Robot control records
[START]
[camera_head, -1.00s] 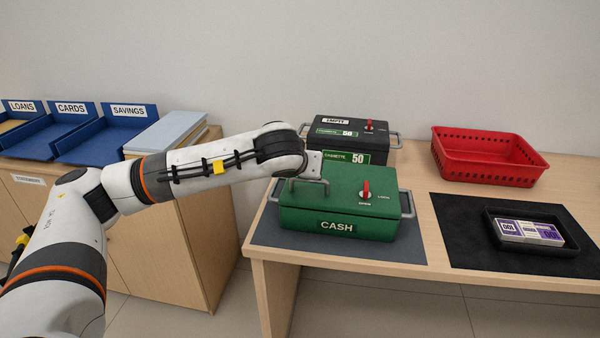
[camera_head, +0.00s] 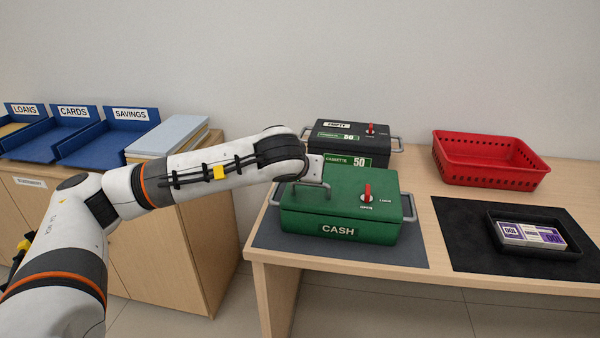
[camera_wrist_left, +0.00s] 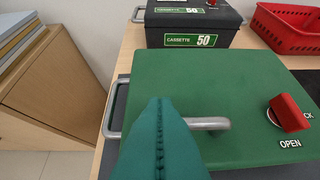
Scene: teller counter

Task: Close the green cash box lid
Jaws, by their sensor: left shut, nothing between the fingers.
[END]
[START]
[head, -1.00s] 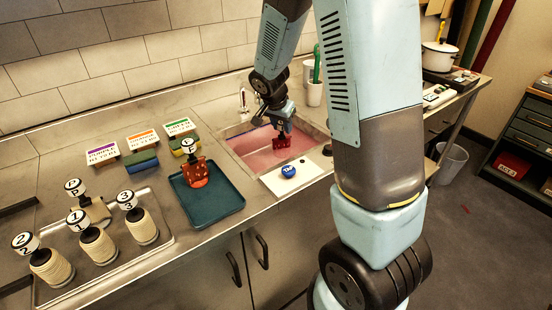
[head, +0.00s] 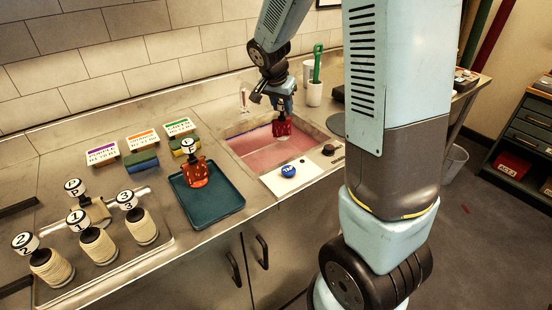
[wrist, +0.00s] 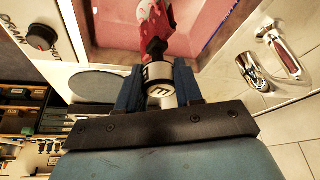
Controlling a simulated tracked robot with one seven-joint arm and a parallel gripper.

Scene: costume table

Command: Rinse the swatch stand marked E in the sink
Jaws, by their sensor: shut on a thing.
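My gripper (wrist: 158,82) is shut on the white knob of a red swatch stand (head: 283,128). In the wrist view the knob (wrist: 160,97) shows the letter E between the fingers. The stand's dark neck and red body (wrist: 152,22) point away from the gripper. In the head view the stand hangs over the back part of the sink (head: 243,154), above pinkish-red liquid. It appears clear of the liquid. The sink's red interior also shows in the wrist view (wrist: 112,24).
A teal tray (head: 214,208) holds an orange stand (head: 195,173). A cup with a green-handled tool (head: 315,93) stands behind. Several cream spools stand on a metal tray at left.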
[END]
Set out every line from the material that contains the string "Scene".

◆ RESPONSE
Scene: teller counter
Scene: costume table

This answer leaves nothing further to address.